Dertlerinizi dostlarınızla paylaşmaz mısınız?
- Anlatmadığım halde başım çok yandı, anlatsam ne olurdu acaba.

"Camiada beni sevmezler" diyorsunuz, siz onları seviyor musunuz?
- Rekabet ortamında hemcinslerin birbirini sevebilmesi çok zor.

Sizi yaralayan bir bedel oldu mu?
- Hiçbir şekilde özgür değilim. Türkiye’de şöhrete aşırı merak var. Bu kadar meraklılarsa biz gidelim onlar gelsin. Yerimi vermeye hazırım.

Hayatımdaki tek eksik bir bebek

Nasıl bir kadın asla değilsinizdir?
- Asla insanları sırtından vurabilecek yapıya sahip bir kadın değilim. İnsanları aldatabilecek bir kadın da değilim çünkü hep aldatanın kendini aldattığını düşünürüm. İki yüzlü bir insan asla olamam, olmadım da. Her şeyi çok açık ve net yaşadığım için zaten bazı sıkıntılar çektim. Çok cesur bir kadın olduğumu düşünüyorum. Korkak bir kadın değilim, asla da olmayacağım. 12 yaşında erkek çocuğu döverdim. Kardeşimi ben korurdum.

Hayatınızda eksik olan şey ne?

- Bir bebek. Bir tane bebeğim olsa, şu anda dünyaya yeniden gelmiş gibi olurdum. Kalıtımsal bir hastalık, Gizem’i de tesadüfen doğurmuşum. Artık doğuramam, ama bir bebek evlat edinebilirim.

Soygundan beri mücevher almıyorum

Servetinizin çokluğundan bahsedildi hep. Onu iyi idare edebildiniz mi?
- Herkesin serveti kendine. Eminim ki sanat dünyasının içinde benden çok daha büyük servete sahip olan meslektaşlarım var. Kızımın geleceğini düşünerek bazı şeyleri toparlamaya çalıştım. Hiç öyle dışarıdan göründüğü kadar tutumlu değilim. Evinizi de, kredi kartlarınızın limitini aştığını görünce onları kontrol etmeyi de öğreniyorsunuz. Gençlikte insan çok düşünmüyor ama 35 yaşından sonra daha özen gösteriyorsunuz.

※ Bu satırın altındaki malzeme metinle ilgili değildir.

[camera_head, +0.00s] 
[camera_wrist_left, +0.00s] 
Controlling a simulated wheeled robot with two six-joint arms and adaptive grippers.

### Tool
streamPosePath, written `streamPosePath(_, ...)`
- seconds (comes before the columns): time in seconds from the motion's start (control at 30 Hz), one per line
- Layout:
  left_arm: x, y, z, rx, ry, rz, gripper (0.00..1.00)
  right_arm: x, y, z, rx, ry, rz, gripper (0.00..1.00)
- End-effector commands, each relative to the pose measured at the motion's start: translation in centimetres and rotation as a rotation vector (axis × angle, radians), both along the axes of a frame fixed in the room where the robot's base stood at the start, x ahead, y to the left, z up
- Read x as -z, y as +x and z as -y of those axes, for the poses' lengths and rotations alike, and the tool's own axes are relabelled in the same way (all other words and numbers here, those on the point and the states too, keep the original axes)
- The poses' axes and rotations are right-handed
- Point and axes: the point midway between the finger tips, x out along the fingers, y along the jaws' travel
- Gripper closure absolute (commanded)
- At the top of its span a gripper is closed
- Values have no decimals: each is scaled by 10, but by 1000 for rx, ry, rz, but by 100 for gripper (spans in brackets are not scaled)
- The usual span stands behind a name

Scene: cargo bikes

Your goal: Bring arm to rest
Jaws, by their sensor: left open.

En çok neye para harcıyorsunuz?
- Son zamanlarda hiçbir şeye çok para harcamıyorum. Devir tasarruf devri. İki senedir aynı cep telefonunu kullanıyorum. Eskidi yere düşmekten. Kozmetik hiç kullanmam. Cilt bakımına senede bir kere giderim. En çok para harcadığım şeylerin başında gözlük gelir, dağıtmama rağmen 300’ü geçmiştir sayısı. Son soygun olayından sonra hiçbir şekilde mücevher, saat almamaya ve takmamaya karar verdim. Annemin mücevherlerini takıyorum. Sait Koç sevdiğim bir dostum, özel gecelerde ya da televizyona çıkarken, ondan gidip alıyorum, takıyorum ve iade ediyorum. Tıpkı yurt dışındaki ünlülerin yaptığı gibi.